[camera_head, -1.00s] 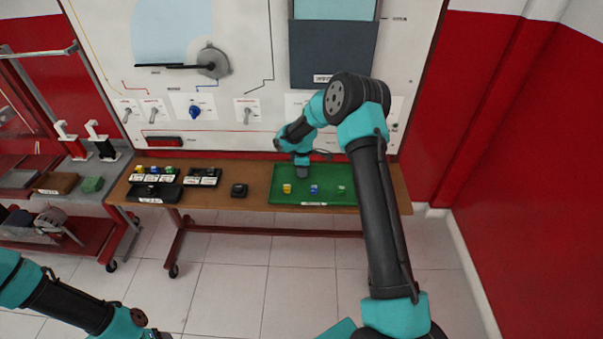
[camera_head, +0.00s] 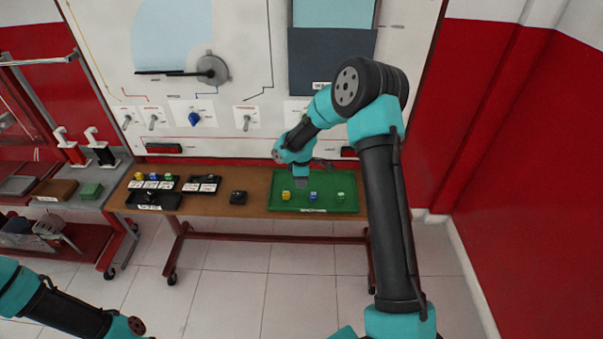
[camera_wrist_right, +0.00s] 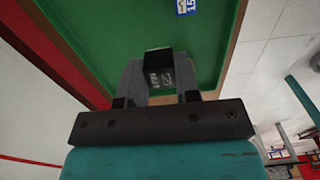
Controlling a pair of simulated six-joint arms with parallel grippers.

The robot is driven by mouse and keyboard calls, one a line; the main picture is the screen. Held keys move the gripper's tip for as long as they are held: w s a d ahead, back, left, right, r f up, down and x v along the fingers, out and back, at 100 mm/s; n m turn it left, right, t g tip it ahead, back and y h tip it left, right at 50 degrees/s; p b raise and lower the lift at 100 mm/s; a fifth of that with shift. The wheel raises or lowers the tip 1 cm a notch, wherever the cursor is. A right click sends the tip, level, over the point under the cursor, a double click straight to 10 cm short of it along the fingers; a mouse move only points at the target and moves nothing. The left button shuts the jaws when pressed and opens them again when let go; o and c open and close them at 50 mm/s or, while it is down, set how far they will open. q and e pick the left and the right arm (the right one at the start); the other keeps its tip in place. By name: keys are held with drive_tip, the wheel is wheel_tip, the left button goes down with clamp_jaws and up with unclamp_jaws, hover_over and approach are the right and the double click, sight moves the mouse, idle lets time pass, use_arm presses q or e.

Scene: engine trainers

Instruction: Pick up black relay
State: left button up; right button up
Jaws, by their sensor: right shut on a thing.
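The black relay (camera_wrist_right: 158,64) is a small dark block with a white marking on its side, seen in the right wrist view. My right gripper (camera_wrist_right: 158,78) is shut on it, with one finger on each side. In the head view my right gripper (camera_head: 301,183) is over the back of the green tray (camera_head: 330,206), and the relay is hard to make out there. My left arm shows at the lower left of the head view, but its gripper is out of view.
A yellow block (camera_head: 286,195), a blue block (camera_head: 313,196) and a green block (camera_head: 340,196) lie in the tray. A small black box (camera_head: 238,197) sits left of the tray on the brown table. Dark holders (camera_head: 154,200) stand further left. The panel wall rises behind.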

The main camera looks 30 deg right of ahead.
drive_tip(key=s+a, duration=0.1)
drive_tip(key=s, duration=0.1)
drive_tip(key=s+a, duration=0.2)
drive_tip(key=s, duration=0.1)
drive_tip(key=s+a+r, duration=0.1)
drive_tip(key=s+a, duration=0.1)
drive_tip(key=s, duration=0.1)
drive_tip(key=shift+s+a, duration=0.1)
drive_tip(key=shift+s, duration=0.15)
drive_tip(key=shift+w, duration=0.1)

*TASK OBJECTIVE*. Repeat the data exactly, without the pictures.

*OUTPUT FOR THIS EXERCISE*.
[camera_head, -1.00s] 
[camera_head, +0.00s] 
[camera_wrist_right, +0.00s] 
Controlling a pair of simulated six-joint arms with parallel grippers.

The robot is driven by mouse and keyboard calls, one a line; the main picture is the screen. Held keys move the gripper's tip for as long as they are held: w s a d ahead, back, left, right, r f up, down and x v along the fingers, out and back, at 100 mm/s; n m turn it left, right, t g tip it ahead, back and y h tip it left, right at 50 degrees/s; p b raise and lower the lift at 100 mm/s; a fifth of that with shift. The wheel raises or lowers the tip 1 cm a notch, wherever the cursor is. A right click sends the tip, level, over the point under the cursor, a double click straight to 10 cm short of it along the fingers; a mouse move only points at the target and moves nothing. The left button shuts the jaws when pressed and opens them again when let go; o and c open and close them at 50 mm/s or, while it is down, set how far they will open. q and e pick the left and the right arm (the right one at the start); the other keeps its tip in place. By name: keys are held with drive_tip, the wheel is wheel_tip, the left button goes down with clamp_jaws and up with unclamp_jaws, hover_over and approach are the right and the double click, sight moves the mouse, idle lets time pass, use_arm presses q or e.

Scene: engine trainers

Instruction: Pick up black relay
State: left button up; right button up
Jaws, by their sensor: right shut on a thing.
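The black relay (camera_wrist_right: 158,64) is a small dark block with a white marking on its side, seen in the right wrist view. My right gripper (camera_wrist_right: 158,78) is shut on it, with one finger on each side. In the head view my right gripper (camera_head: 301,183) is over the back of the green tray (camera_head: 330,206), and the relay is hard to make out there. My left arm shows at the lower left of the head view, but its gripper is out of view.
A yellow block (camera_head: 286,195), a blue block (camera_head: 313,196) and a green block (camera_head: 340,196) lie in the tray. A small black box (camera_head: 238,197) sits left of the tray on the brown table. Dark holders (camera_head: 154,200) stand further left. The panel wall rises behind.

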The main camera looks 30 deg right of ahead.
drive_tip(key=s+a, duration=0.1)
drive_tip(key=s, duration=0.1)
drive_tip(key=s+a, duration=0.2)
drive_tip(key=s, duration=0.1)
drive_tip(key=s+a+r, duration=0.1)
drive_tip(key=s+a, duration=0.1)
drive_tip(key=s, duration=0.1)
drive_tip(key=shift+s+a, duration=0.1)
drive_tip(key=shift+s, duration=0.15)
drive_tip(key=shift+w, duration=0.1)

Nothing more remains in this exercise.